‘She said, he said’
Let’s consider what has been saidMarch 2006
Arts & Letters
Ismail Kadare’s ‘The Successor’
“It is a riddle wrapped in a mystery inside an enigma.” Winston Churchill’s assessment of Russia in 1939 applies equally to the Albania of 1981. The Successor is a dispatch from the heart of a totalitarian regime that is in terminal decline, cut off from the rest of the world, and which no longer even knows itself.
The point of departure for this brilliant and disturbing novel is the unexplained death of Mehmet Shehu, who was the heir apparent to Enver Hoxha, the psychotic communist dictator who ruled the small Balkan nation from 1944 to 1985. In the novel’s suitably Kafkaesque nomenclature, Shehu is the Successor of the title, while Hoxha is referred to throughout as the Guide.
At the time in question, Ismail Kadare, a leading Albanian novelist, had a rare personal insight into the workings of the communist state: one that supplied rich material for his fiction but has led to his ethics being questioned.
Kadare is candid in his statement of fictional aims, and at the same time inscrutable. On the page facing the publisher’s standard disclaimer that the book is a work of fiction and the characters imaginary, the author offers a rather different approach: “The events of this novel draw on the infinite well of human memory, whose treasures may be brought to the surface at any period, including our own. In view of this, any resemblance between the characters and circumstances of this tale and real people and events is inevitable.”

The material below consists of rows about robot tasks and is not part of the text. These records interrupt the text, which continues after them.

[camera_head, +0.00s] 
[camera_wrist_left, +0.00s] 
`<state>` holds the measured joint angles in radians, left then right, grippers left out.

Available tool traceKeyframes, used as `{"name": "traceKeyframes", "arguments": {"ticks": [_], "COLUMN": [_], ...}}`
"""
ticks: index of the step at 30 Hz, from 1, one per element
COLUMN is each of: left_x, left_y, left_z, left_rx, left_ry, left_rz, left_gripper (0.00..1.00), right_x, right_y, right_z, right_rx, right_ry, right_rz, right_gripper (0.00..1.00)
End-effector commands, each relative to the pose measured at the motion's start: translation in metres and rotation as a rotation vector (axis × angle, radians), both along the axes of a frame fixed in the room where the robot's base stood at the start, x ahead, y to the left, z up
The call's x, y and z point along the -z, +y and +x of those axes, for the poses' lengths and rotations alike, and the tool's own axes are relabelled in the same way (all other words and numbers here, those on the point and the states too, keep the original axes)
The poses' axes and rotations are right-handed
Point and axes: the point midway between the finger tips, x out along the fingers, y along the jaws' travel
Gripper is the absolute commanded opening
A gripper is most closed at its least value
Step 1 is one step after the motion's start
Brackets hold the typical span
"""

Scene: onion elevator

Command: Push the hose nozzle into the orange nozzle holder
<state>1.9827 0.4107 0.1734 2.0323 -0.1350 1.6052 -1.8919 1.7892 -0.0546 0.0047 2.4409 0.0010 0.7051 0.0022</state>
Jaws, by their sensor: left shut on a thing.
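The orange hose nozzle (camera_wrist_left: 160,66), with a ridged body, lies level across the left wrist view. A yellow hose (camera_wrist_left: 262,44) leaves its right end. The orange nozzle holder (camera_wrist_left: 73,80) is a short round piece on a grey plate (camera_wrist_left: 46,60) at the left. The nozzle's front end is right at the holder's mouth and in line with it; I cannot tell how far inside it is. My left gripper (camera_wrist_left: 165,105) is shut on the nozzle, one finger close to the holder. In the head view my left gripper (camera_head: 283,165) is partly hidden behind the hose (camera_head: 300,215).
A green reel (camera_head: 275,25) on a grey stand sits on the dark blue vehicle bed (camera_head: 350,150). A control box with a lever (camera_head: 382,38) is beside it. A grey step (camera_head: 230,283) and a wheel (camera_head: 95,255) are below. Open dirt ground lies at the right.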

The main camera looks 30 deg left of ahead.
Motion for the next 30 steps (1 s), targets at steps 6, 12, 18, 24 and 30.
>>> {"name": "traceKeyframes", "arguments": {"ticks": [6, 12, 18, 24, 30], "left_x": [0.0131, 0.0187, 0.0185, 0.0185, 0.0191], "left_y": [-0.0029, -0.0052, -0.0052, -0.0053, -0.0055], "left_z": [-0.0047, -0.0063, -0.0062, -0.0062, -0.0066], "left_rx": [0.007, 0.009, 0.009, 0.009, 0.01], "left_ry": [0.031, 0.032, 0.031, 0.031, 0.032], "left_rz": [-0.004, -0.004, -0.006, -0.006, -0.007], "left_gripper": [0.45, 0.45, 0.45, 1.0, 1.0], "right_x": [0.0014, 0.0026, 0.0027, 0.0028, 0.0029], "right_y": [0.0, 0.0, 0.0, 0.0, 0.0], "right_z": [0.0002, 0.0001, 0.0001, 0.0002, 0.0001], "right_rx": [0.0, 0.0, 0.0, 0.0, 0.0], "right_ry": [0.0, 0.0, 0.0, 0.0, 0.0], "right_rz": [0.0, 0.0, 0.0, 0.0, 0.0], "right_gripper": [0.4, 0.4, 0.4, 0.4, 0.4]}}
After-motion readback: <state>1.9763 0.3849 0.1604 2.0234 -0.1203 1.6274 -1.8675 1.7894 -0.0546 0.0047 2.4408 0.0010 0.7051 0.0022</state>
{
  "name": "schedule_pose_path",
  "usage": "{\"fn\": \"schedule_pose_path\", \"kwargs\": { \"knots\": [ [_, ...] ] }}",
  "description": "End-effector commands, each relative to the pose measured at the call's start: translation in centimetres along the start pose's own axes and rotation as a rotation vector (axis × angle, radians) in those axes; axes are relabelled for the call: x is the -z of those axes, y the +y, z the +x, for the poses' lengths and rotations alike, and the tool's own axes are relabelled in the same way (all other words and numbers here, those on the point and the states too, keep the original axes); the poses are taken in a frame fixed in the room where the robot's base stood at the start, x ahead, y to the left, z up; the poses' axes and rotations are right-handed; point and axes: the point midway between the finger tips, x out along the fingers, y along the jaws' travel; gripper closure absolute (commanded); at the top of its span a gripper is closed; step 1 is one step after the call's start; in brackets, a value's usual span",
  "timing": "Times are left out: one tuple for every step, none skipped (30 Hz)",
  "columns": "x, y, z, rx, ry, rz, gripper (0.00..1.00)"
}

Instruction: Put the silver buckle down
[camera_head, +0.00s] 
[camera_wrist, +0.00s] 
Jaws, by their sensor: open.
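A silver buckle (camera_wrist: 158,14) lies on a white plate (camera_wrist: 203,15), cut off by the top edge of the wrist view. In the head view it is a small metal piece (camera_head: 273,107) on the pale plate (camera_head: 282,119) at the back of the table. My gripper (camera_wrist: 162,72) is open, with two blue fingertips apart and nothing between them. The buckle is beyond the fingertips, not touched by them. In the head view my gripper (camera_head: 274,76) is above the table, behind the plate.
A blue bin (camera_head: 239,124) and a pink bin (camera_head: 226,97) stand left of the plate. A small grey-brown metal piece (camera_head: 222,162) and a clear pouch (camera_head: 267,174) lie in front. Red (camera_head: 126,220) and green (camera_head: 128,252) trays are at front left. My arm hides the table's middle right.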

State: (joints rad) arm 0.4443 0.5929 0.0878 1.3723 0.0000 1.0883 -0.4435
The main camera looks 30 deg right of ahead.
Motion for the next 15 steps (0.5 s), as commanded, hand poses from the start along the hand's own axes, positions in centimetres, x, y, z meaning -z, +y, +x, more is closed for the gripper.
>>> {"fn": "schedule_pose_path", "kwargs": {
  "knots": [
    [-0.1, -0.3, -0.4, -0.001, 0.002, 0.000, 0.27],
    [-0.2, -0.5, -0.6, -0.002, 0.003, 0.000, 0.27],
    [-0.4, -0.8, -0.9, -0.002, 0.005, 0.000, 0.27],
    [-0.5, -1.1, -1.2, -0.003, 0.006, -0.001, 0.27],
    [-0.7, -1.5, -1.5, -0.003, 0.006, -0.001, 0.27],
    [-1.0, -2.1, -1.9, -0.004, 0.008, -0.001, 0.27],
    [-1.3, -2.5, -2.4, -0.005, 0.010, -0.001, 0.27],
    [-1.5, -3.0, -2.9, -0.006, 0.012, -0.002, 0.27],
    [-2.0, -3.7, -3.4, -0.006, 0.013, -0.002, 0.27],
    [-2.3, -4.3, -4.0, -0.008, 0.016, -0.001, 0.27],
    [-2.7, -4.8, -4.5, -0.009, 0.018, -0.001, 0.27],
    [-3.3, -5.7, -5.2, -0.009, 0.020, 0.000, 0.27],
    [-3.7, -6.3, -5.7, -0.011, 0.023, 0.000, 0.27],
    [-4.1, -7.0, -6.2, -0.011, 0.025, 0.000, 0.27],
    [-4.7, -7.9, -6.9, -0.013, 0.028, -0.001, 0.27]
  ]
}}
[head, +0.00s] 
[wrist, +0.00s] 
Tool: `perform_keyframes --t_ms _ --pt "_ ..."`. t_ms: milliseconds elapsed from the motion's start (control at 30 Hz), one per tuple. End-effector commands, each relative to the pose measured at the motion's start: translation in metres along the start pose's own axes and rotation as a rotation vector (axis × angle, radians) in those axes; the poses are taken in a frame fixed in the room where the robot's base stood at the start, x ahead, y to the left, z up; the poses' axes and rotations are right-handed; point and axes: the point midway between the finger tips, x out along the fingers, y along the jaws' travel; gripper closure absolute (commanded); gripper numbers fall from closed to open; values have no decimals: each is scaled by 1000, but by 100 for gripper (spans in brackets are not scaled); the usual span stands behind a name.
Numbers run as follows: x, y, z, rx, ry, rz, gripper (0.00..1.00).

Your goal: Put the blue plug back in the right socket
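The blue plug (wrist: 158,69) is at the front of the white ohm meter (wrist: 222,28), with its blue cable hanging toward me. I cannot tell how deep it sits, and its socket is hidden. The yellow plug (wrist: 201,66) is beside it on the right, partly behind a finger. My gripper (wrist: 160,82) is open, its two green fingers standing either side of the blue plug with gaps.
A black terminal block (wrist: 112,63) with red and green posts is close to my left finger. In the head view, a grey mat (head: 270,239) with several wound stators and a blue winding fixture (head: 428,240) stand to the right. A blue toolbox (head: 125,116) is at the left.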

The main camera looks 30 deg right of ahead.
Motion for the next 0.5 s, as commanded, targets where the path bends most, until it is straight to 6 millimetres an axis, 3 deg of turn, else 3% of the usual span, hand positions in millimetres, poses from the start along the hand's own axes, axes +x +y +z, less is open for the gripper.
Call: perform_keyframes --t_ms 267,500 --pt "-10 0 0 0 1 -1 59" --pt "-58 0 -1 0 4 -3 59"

Some of the great novelists of totalitarianism – Kafka, Orwell, Solzhenitsyn – took victims as their central protagonists. Kadare’s concern is almost exclusively with the effects of totalitarian oppression on the state’s rulers and their families. The novel is especially compelling in its depiction of the troubled love-life of the Successor’s daughter, Suzana. She is frustrated to learn that, far from making her an object of desire, being the daughter of a senior figure in the regime makes her distinctly unattractive. “At school dances, boys in her class were as hot as hell when they brushed up against the other girls, but when they had to partner her on the floor, they went stone cold, as if they were bewitched.” It is widely assumed that any lover she has would be unlikely to live longer after mating than a male spider.
The rulers and the people alike, in the absence of any reliable source of information, turn to the myths and superstitions of the pre-Stalinist past. “I’m not at home in the present,” complains one old Albanian. “We used to have other customs, like spells and curses; but now there are rituals I can’t make head or tail of. People talk about concresses, blinums, and what have you. Ay, ay, ay!”
After decades of lies, the rulers are no wiser than the beleaguered populace about what is really happening. We learn that the Guide himself “didn’t know, and never had known, what really went on at the Successor’s residence on that night of December 13.” Perhaps, as the government-run media reported, it was suicide? The Guide neither knows nor cares, since his grip on power is not maintained through the efficiency of his intelligence gathering or through his ability to neutralise potential rivals. His “real secret”, as one character realises, is his ability “to keep people on a string while fast asleep”.
Kadare’s apparent intimacy with the perpetrators of Albania’s torment – The Successor is reportedly based in part on conversations the author had with Shehu’s son – became a matter of public debate last year. Following the announcement that he had been awarded the inaugural Man Booker International Prize, Kadare, who defected to the West in 1990, was accused of having had far too cosy a relationship with Hoxha to be considered a true dissident.
“Kadare is no Solzhenitsyn,” claimed Romanian poet Renata Dumitrascu, pointing to Kadare’s tenure as head of the Albanian Union of Writers and his decision to defect a year after the Berlin Wall came down as evidence. The chairman of the Man Booker Prize committee, John Carey, responded that the “unanimous decision to award the prize to Ismail Kadare was made solely on grounds of literary merit,” an attitude that, as the acerbic English critic John Sutherland observed, could bring cheer to a prolific yet unrecognised Iraqi novelist by the name of Saddam Hussein.
One of the characters in The Successor, the Architect, does agonise over the dilemma confronting the artist in a totalitarian society. Not everyone has the courage, stubbornness or talent to be a martyr. Artists are as susceptible to doubt and fear as anyone else: “I was probably one of the few who asked themselves the fateful question: do I or do I not possess any talent? Was it the age that had turned my hands into clay, or was I so clumsy that I would have vegetated no matter what period I lived in?” It is a question that no doubt many artists who have sold their soul to the government of the day, even in democracies like ours, have secretly pondered.
Even if Kadare was complicit in the Hoxha regime, and there is nothing in this remarkable novel to suggest he was not, it is quite possible that The Successor could not otherwise have been written. As it is, the book asks questions for which, to its credit, it can find no convenient answers.